The word “Propaganda” is a very difficult word to define. It has a long history and its purpose, intention, connotation, effectiveness and even definition varies drastically according to the cultural and ideological system disseminating it and receiving it. Early propagandist posters were one of the only ways in which governments could communicate with the masses in a more visceral way than standard written word, especially given low levels of literacy in the early 20th century. Once the practice was recognized for its effectiveness, artists, writers, poets and painters were recruited to help in its design.

The Catholic Church is believed to be the first organized use of propaganda. It was the means by which church leaders influenced non-Catholics to join the church. At this time however the word didn’t carry quite the negative connotation that it does now. Richard Alan Nelson’s definition outlines the general pervasiveness of this type of communication, seeking to understand the uses, not judging the user.

“Propaganda is neutrally defined as a systematic form of purposeful persuasion that attempts to influence the emotions, attitudes, opinions, and actions of specified target audiences for ideological, political or commercial purposes through the controlled transmission of one-sided messages (which may or may not be factual) via mass and direct media channels. A propaganda organization employs propagandists who engage in propagandism—the applied creation and distribution of such forms of persuasion.”

Since the earliest use of propaganda by religious authorities, its application has been more often used by political parties/government and finally, consumerism. The 1917 October Socialist Revolution in the Soviet Union sparked a cultural revolution reverberating around the world. The challenge for the Bolsheviks was how to communicate the new ideals of the revolution. At a time when information didn’t travel well at all, they introduced to the world the revolutionary propaganda poster. The function wasn’t new, but the form was. The Bolsheviks needed to introduce a grand new ideology. They could not afford to be misunderstood by the people if a new way of life was really to be accomplished. Therefore they cleverly recruited the best painters, poets and typographers to create a new form of communication. The typography was designed by Kasimir Malevich, creator of the influential Suprematism movement. The artistic alphabet was designed based on the language of color and energy. Posters were designed for a mostly illiterate audience. Therefore, the most effective poster designs had easily graspable and accessible texts and artistic images that conveyed emotion and morality with coordinated use of certain colors and shapes. This influential poster is from El Lissitzky’s, “Beat the Whites with the Red Wedge, 1920”

Beat the Whites with the Red Wedge, 1920

The early political propaganda poster art were similar to this design and addressed many themes the Bolshevik revolution deemed important. They often explained who the enemy is, revolutionary ideology, the need for literacy and education, interest in books, public health promotion and new responsibilities for women.
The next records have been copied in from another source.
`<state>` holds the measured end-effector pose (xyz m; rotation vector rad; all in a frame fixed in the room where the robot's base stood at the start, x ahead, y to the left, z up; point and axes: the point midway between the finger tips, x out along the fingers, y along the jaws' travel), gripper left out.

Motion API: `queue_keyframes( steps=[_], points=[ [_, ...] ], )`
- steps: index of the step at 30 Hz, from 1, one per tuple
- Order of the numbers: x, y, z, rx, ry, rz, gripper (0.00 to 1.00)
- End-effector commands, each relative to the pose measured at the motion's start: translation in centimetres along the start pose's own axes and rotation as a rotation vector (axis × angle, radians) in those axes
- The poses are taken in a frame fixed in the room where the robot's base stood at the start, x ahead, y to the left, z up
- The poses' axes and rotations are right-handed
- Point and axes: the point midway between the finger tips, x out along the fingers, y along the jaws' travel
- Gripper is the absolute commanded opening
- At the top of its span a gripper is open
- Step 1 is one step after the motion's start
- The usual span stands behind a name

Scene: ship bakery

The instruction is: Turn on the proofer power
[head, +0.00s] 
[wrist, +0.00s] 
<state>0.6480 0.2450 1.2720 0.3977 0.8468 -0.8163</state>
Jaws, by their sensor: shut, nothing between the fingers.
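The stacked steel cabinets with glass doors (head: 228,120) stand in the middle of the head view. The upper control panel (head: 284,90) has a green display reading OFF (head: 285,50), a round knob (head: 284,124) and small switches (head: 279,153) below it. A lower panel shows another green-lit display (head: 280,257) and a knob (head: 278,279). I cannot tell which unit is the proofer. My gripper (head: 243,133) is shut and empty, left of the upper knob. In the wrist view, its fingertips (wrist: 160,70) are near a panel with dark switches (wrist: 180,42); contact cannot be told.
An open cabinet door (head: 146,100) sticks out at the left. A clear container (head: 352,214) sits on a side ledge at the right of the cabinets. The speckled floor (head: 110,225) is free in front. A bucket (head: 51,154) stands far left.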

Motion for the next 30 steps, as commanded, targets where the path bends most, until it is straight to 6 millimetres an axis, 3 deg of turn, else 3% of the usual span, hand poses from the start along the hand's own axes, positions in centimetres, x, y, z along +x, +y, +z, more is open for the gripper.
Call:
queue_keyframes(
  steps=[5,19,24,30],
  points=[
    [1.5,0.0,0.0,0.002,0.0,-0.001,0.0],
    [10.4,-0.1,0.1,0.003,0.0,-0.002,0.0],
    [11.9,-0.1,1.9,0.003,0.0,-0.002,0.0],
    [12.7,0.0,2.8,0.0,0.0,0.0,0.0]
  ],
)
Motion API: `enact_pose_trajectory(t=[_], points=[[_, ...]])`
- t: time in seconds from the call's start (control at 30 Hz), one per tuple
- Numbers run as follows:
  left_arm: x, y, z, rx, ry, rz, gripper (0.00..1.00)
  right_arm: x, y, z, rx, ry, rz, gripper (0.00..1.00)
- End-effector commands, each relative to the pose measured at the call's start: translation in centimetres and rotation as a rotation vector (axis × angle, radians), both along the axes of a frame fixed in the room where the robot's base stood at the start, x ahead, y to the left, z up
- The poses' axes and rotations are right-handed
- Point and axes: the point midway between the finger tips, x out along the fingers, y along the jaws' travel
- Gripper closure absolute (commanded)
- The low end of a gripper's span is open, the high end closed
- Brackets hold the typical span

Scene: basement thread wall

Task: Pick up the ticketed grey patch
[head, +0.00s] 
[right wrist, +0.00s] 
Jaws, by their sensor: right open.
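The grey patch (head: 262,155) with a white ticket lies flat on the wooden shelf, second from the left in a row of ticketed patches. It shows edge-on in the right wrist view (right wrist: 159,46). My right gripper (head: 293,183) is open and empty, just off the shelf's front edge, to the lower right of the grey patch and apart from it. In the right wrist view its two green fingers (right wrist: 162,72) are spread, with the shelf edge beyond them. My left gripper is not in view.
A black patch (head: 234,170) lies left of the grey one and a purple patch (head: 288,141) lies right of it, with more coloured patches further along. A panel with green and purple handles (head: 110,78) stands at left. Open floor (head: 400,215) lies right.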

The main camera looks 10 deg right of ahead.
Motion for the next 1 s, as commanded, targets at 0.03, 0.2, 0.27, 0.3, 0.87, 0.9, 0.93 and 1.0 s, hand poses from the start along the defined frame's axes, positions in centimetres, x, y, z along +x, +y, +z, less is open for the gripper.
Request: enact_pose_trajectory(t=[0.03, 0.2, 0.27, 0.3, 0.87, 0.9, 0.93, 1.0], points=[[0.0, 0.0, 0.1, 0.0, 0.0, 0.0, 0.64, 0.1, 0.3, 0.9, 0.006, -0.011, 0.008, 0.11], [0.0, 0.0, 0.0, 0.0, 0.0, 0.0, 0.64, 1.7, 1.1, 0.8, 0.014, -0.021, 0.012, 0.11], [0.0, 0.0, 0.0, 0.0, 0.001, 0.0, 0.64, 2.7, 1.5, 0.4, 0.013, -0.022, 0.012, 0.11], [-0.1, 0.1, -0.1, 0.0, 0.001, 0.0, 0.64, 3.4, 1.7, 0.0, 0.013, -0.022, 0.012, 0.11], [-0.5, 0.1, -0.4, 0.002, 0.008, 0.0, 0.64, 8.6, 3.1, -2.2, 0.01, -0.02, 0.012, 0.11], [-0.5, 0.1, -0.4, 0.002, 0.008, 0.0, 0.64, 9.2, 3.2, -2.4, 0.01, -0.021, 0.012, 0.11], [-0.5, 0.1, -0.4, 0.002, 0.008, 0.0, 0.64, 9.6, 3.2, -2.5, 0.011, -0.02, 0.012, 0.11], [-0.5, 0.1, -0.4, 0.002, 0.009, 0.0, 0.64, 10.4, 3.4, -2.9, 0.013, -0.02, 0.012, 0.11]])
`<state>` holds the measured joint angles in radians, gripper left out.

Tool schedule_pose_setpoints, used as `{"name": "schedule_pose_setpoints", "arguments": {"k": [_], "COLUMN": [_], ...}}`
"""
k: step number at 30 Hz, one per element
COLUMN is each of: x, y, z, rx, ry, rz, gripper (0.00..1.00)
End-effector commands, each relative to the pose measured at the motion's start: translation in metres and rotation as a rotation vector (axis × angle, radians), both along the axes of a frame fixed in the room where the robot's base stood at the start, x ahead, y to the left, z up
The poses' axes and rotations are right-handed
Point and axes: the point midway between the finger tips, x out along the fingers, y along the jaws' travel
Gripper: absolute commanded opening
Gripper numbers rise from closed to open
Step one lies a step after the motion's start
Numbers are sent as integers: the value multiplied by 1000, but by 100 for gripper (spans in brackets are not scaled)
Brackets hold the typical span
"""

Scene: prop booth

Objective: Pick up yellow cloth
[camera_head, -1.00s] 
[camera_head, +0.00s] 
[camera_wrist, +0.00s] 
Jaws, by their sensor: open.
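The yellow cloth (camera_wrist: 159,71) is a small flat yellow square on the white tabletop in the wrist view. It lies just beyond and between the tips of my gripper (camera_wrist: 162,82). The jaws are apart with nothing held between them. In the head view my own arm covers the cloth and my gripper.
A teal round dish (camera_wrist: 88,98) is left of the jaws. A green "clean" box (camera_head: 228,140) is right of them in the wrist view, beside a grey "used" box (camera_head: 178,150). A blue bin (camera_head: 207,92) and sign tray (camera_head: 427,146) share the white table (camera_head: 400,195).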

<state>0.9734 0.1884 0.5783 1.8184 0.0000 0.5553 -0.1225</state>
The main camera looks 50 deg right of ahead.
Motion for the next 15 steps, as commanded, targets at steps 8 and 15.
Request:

The themes of the posters varied through time with the changing circumstances of the country. The designers of the posters experimented with texts, fonts, colors and geometry. Lissitzky’s poster above is an example of the “Constructivist” style, which applies art towards a social purpose, not merely an autonomous element in a vacuum. The influence of this style on countless other genres of art, design, architecture, film, dance, etc, the list goes on and on and can not be stressed enough.

militia army of workers

Soon, the designs of Gustav Klutsis gained wide popularity, known as the photomontage. He would combine artistic images with depictions of reality in the same image. They often combined the contrasting colors and shapes of old with depictions of “Past vs Future” in the economy, for instance. It used the language the early posters indoctrinated the public with and added very powerful scenes of real life that people immediately understood.

Contrary to many modern day impressions of Soviet era political propaganda posters, much of the themes were dedicated to positive and noble endeavors such as improved health, education, technical prowess, service to country and ethical behavior.


A campaign launched in 1931 encouraged young men and women to dedicate their lives to aviation. Future posters would introduce the most accomplished pilots to the nation, celebrating their contributions to the country and providing an example to others. Various industries and fields of study would get similar treatment in the posters, depending on the needs of the country.


Where the propagandist posters really began to delve more intensely into what people would consider manipulative coercion, is in war time posters depicting the enemy or ideologies the party deemed dangerous. Certainly the military posters were very pervasive and played a very important role in supporting the war efforts. It’s very interesting that both the United States and the Soviet Union used very similar tactics in order to maintain popular public support of the military and war efforts. Propaganda in and of itself is simply a means of communicating a message to a very large audience. The means by which they achieve a sympathetic reaction to their goals can take any number of shapes, but some of the most often used tactics are: appeal to fear, demonizing the enemy, half-truths and flag-waving.

Once these deceptive and persuasive techniques are applied, they are much less about noble pursuits for the good of the populace like education and public health, than gaining the support of the populace at the expense of their understanding of the true nature of the relevant issues, leaving them even more vulnerable to manipulation. The further in time that we get from the birth of the revolutionary propaganda poster, the less and less we see of the noble farmers and workers and the more we see party founders and leaders depicted. These fall under a separate technique used to maintain loyalty, that is both “appeal to authority” and “dictat”, which uses the image of a respected authority figure to tell the audience what action to take, removing any appeal for practical decision making or perceived choices.